Posisi startegis Kepulauan Senkaku sejak awal telah disadari oleh Jepang secara sadar dimanfaatkan untuk memfasilitasi militer Amerika Serikat yang melindungi Jepang  dan menekan ancaman-ancaman dari negara lain, termasuk Cina.

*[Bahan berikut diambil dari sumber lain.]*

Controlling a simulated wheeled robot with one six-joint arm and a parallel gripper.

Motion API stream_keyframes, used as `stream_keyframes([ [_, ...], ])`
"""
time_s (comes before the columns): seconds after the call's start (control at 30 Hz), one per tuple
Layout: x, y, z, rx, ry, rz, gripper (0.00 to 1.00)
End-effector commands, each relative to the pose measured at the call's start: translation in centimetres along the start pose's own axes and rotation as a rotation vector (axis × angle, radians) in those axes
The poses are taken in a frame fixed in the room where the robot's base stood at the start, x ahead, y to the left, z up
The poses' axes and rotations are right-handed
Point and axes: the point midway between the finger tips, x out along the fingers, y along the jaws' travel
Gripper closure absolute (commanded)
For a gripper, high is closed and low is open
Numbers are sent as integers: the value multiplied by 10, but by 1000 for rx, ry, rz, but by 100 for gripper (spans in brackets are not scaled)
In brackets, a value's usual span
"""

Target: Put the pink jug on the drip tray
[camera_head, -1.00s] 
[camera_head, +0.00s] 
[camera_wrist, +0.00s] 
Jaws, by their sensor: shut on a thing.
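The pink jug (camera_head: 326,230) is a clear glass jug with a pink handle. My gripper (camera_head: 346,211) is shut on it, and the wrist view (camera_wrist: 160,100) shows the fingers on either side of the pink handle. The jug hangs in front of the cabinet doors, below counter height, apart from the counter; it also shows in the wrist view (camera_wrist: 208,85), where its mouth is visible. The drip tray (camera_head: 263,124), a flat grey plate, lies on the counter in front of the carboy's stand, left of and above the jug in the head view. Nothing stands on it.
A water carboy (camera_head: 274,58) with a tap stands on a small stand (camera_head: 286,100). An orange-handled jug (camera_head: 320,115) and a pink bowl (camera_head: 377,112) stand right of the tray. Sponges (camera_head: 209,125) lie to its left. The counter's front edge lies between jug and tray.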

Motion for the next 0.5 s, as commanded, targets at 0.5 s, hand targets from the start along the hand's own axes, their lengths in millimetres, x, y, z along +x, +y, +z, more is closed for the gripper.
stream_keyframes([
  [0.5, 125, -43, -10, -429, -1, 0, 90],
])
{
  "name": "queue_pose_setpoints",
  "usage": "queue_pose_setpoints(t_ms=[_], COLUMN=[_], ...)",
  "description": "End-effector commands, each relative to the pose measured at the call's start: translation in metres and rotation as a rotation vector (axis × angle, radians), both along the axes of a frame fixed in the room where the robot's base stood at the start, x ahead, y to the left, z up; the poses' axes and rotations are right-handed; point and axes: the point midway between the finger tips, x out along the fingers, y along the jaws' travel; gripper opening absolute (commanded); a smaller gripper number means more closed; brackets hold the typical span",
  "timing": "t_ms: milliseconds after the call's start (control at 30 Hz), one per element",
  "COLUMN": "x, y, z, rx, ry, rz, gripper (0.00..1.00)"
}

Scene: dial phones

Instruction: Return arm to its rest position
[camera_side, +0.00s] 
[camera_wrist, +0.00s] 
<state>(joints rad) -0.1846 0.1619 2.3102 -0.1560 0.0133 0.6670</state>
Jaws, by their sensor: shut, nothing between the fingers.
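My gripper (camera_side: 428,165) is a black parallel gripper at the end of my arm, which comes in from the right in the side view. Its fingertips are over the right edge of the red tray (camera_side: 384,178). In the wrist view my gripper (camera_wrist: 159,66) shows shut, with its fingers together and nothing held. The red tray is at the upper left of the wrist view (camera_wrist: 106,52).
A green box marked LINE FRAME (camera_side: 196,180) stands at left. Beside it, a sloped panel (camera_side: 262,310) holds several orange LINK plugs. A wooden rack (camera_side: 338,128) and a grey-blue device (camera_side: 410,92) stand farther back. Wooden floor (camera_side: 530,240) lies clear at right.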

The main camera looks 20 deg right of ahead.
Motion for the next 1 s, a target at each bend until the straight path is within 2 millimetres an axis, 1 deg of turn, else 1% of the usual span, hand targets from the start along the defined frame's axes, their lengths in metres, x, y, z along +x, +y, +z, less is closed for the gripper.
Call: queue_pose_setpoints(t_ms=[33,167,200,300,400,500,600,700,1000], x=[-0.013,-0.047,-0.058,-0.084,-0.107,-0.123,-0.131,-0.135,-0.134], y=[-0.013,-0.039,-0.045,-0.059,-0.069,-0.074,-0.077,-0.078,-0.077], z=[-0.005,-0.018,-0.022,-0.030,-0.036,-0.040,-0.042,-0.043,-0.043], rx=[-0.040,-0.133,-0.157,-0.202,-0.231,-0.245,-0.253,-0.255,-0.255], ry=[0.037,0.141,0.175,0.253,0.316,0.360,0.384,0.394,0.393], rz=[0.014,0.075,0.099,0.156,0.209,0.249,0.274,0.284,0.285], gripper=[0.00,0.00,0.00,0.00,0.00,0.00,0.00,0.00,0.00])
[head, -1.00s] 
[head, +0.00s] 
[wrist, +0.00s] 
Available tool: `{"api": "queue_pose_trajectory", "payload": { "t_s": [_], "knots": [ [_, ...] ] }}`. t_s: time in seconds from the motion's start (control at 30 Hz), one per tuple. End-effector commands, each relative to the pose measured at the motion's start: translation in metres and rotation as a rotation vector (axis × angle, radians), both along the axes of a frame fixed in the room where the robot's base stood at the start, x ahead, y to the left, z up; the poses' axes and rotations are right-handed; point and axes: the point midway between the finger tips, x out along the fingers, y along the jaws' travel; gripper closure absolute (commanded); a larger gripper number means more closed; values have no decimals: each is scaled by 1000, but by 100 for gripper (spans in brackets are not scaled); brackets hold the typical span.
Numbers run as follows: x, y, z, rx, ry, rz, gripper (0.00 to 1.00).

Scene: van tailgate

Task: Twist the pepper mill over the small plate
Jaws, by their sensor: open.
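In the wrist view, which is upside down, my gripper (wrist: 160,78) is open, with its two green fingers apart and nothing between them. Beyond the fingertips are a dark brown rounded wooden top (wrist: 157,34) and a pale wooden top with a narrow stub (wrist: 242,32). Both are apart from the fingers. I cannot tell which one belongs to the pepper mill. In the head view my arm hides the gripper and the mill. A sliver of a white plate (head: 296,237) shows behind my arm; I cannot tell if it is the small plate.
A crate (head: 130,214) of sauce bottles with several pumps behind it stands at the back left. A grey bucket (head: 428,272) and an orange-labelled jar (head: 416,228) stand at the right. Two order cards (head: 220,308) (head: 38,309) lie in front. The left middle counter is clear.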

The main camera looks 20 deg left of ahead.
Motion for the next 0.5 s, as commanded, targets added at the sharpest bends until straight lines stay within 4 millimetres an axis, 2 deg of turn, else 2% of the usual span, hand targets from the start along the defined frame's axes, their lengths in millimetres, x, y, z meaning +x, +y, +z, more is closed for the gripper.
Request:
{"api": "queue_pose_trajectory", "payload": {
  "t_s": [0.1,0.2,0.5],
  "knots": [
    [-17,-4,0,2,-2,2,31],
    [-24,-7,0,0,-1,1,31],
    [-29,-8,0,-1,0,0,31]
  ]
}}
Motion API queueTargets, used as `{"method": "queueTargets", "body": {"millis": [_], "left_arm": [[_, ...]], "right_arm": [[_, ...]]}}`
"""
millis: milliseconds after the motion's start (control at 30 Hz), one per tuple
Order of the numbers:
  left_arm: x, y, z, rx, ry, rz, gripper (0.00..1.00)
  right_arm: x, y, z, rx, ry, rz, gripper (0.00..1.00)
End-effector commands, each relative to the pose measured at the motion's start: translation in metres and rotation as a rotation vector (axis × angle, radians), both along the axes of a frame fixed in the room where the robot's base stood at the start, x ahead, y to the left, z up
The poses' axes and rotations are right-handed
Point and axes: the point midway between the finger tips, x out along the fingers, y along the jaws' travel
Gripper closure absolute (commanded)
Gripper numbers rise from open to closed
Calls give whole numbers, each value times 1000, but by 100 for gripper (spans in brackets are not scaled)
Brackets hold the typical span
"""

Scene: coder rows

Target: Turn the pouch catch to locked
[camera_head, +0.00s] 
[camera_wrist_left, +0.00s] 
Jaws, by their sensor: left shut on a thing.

Ancaman Cina tersebut tidak terlepas terlepas dari fenomena peningkatan militer Cina mulai berkembang saat ekonomi Cina telah maju, perkembangan ekonomi Cina ini telah di mulai sejak tahun 1970-an. Peningkatan kekuatan militer Cina dibuktikan dengan semakin banyaknya jumlah kapabilitas militer baik darat, laut dan udara. Cina memiliki tentara aktif berjumlah 2.255.000, Cina memiliki senjata bebasis darat sejumlah 31.300, tank sejumlah 8200, untuk laut Cina memiliki Kapal perang berjumlah 760 unit, untuk udara Cina mempunyai jumlah pesawat 1900 unit.[31] Selain itu baru-baru ini juga Cina dikabarkan memiliki kapal induk pertamanya yang dinamakan Liaoning dan Cina disebut sedang melakukan percobaan untuk Pesawat  Jet J-20 miliknya.
Sebenarnya peningkatan ekonomi Cina bukanlah merupakan hal yang baru bagi Jepang, karena Korea Selatan, Taiwan dan Hongkong pertumbuhan ekonominya juga meningkat. Namun peningkatan ekonomi yang disertai peningkatan militer Cina ini yang menjadi dilema tersendiri bagi Jepang.
Bagi Cina sendiri Kepulauan Senkaku yang lokasinya dekat dengan Cina dan juga Jepang dapat dijadikan sebagai basis pertahanan militer terhadap Jepang yang memiliki hubungan bilateral Jepang dan Amerika Serikat. Ketika kedaulatan Jepang yang sudah tentu berkaitan dengan militer terganggu, maka sudah pasti akan berhadapan dengan Amerika. Cina telah mengetahui ancaman dari klaim yang telah dilakukan. Saat ini, untuk mengimbangi ancaman tersebut Cina melakukan pembangunan kekuatan militer dan menempatkan negarasnya pada posisi kedua militer setelah Amerika Serikat.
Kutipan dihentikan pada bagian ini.